== RECORD EXTRACTS ==

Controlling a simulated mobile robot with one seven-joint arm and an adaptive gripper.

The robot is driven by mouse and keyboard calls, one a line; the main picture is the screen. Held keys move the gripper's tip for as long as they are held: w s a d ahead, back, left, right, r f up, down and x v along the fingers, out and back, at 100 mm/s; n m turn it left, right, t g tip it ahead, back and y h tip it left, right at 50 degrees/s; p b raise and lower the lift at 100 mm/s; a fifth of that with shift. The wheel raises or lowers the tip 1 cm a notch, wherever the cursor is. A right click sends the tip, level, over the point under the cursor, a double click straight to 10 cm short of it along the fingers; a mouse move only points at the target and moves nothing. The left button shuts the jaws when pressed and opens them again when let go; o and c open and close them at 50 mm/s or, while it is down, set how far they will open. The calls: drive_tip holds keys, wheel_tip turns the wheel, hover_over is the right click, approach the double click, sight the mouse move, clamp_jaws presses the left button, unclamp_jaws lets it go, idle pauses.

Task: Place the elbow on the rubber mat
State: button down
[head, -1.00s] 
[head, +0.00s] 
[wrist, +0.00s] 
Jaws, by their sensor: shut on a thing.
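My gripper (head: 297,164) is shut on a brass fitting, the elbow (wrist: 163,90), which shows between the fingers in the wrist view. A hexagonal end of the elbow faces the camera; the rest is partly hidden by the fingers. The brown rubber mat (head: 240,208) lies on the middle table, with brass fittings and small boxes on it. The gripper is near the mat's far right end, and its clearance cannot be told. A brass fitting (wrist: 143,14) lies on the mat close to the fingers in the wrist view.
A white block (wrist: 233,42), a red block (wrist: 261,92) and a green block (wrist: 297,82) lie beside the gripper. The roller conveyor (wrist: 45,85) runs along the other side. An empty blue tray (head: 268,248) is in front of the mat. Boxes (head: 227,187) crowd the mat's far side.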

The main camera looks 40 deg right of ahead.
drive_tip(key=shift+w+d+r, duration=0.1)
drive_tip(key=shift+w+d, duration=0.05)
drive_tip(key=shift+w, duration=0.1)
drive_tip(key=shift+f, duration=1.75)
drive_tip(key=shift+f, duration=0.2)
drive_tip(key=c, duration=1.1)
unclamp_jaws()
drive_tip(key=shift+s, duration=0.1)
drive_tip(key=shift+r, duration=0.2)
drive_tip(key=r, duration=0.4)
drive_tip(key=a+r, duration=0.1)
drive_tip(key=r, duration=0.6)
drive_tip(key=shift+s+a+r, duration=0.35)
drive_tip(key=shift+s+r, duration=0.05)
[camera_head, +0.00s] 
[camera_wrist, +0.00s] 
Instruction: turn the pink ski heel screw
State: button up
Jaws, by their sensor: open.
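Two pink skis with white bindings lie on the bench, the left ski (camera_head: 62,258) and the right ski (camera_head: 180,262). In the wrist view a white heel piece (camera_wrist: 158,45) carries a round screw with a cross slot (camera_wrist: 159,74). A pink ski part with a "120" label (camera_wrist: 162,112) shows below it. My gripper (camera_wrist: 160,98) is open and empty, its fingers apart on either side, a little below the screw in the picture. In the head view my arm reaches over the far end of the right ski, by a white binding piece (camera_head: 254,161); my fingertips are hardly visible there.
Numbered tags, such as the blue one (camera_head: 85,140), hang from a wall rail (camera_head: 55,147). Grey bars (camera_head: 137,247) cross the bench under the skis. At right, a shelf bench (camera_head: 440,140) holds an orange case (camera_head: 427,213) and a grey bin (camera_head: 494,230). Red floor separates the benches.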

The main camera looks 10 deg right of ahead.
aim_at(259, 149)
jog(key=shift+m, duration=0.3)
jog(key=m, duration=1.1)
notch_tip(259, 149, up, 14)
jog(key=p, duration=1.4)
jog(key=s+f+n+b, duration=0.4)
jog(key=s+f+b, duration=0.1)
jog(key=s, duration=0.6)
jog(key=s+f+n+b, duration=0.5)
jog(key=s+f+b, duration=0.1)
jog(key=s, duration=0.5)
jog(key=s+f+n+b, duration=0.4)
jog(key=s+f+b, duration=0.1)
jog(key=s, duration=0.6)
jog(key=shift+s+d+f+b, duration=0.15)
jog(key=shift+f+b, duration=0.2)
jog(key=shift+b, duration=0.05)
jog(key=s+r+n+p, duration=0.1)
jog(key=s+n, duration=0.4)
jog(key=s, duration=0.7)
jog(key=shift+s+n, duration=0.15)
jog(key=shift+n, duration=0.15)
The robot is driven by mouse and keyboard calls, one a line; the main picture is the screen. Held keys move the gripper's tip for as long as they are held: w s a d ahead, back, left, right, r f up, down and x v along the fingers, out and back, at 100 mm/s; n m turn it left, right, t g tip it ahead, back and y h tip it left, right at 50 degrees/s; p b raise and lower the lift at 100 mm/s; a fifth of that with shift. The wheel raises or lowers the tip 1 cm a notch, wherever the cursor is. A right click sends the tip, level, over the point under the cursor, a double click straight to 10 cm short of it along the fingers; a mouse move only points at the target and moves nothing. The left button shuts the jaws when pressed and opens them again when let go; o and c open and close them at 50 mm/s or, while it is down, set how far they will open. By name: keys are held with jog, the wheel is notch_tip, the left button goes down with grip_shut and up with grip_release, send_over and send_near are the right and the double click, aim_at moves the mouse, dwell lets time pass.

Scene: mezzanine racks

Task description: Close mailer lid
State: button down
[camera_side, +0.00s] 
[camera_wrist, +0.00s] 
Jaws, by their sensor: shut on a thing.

===

# [DIRECTIVE]
Output the entries exactly.

# [SOLUTION TO THIS EXERCISE]
Controlling a simulated mobile robot with one seven-joint arm and an adaptive gripper.

The robot is driven by mouse and keyboard calls, one a line; the main picture is the screen. Held keys move the gripper's tip for as long as they are held: w s a d ahead, back, left, right, r f up, down and x v along the fingers, out and back, at 100 mm/s; n m turn it left, right, t g tip it ahead, back and y h tip it left, right at 50 degrees/s; p b raise and lower the lift at 100 mm/s; a fifth of that with shift. The wheel raises or lowers the tip 1 cm a notch, wherever the cursor is. A right click sends the tip, level, over the point under the cursor, a double click straight to 10 cm short of it along the fingers; a mouse move only points at the target and moves nothing. The left button shuts the jaws when pressed and opens them again when let go; o and c open and close them at 50 mm/s or, while it is down, set how far they will open. The calls: drive_tip holds keys, wheel_tip turns the wheel, hover_over is the right click, approach the double click, sight the mouse move, clamp_jaws presses the left button, unclamp_jaws lets it go, idle pauses.

Task: Place the elbow on the rubber mat
State: button down
[head, -1.00s] 
[head, +0.00s] 
[wrist, +0.00s] 
Jaws, by their sensor: shut on a thing.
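My gripper (head: 297,164) is shut on a brass fitting, the elbow (wrist: 163,90), which shows between the fingers in the wrist view. A hexagonal end of the elbow faces the camera; the rest is partly hidden by the fingers. The brown rubber mat (head: 240,208) lies on the middle table, with brass fittings and small boxes on it. The gripper is near the mat's far right end, and its clearance cannot be told. A brass fitting (wrist: 143,14) lies on the mat close to the fingers in the wrist view.
A white block (wrist: 233,42), a red block (wrist: 261,92) and a green block (wrist: 297,82) lie beside the gripper. The roller conveyor (wrist: 45,85) runs along the other side. An empty blue tray (head: 268,248) is in front of the mat. Boxes (head: 227,187) crowd the mat's far side.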

The main camera looks 40 deg right of ahead.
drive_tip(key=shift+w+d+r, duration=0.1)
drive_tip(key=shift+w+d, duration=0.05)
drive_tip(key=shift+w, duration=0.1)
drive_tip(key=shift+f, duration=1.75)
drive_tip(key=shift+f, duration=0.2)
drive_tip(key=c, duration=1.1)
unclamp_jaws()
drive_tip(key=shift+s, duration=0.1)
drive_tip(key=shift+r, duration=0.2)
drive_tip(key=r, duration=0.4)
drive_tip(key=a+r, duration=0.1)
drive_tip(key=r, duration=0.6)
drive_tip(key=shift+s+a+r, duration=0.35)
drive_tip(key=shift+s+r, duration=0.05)
[camera_head, +0.00s] 
[camera_wrist, +0.00s] 
Instruction: turn the pink ski heel screw
State: button up
Jaws, by their sensor: open.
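Two pink skis with white bindings lie on the bench, the left ski (camera_head: 62,258) and the right ski (camera_head: 180,262). In the wrist view a white heel piece (camera_wrist: 158,45) carries a round screw with a cross slot (camera_wrist: 159,74). A pink ski part with a "120" label (camera_wrist: 162,112) shows below it. My gripper (camera_wrist: 160,98) is open and empty, its fingers apart on either side, a little below the screw in the picture. In the head view my arm reaches over the far end of the right ski, by a white binding piece (camera_head: 254,161); my fingertips are hardly visible there.
Numbered tags, such as the blue one (camera_head: 85,140), hang from a wall rail (camera_head: 55,147). Grey bars (camera_head: 137,247) cross the bench under the skis. At right, a shelf bench (camera_head: 440,140) holds an orange case (camera_head: 427,213) and a grey bin (camera_head: 494,230). Red floor separates the benches.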

The main camera looks 10 deg right of ahead.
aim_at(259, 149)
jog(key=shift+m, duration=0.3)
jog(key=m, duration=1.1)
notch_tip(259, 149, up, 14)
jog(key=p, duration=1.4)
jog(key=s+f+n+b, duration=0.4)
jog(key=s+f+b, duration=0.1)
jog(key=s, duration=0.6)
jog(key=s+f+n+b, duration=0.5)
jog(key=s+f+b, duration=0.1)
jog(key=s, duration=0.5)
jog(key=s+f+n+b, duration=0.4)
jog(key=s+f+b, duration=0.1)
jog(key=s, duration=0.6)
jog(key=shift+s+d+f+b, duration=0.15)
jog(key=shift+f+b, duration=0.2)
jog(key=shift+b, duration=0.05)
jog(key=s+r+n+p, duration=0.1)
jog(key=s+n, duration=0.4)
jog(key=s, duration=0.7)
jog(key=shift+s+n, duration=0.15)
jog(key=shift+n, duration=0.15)
The robot is driven by mouse and keyboard calls, one a line; the main picture is the screen. Held keys move the gripper's tip for as long as they are held: w s a d ahead, back, left, right, r f up, down and x v along the fingers, out and back, at 100 mm/s; n m turn it left, right, t g tip it ahead, back and y h tip it left, right at 50 degrees/s; p b raise and lower the lift at 100 mm/s; a fifth of that with shift. The wheel raises or lowers the tip 1 cm a notch, wherever the cursor is. A right click sends the tip, level, over the point under the cursor, a double click straight to 10 cm short of it along the fingers; a mouse move only points at the target and moves nothing. The left button shuts the jaws when pressed and opens them again when let go; o and c open and close them at 50 mm/s or, while it is down, set how far they will open. By name: keys are held with jog, the wheel is notch_tip, the left button goes down with grip_shut and up with grip_release, send_over and send_near are the right and the double click, aim_at moves the mouse, dwell lets time pass.

Scene: mezzanine racks

Task description: Close mailer lid
State: button down
[camera_side, +0.00s] 
[camera_wrist, +0.00s] 
Jaws, by their sensor: shut on a thing.

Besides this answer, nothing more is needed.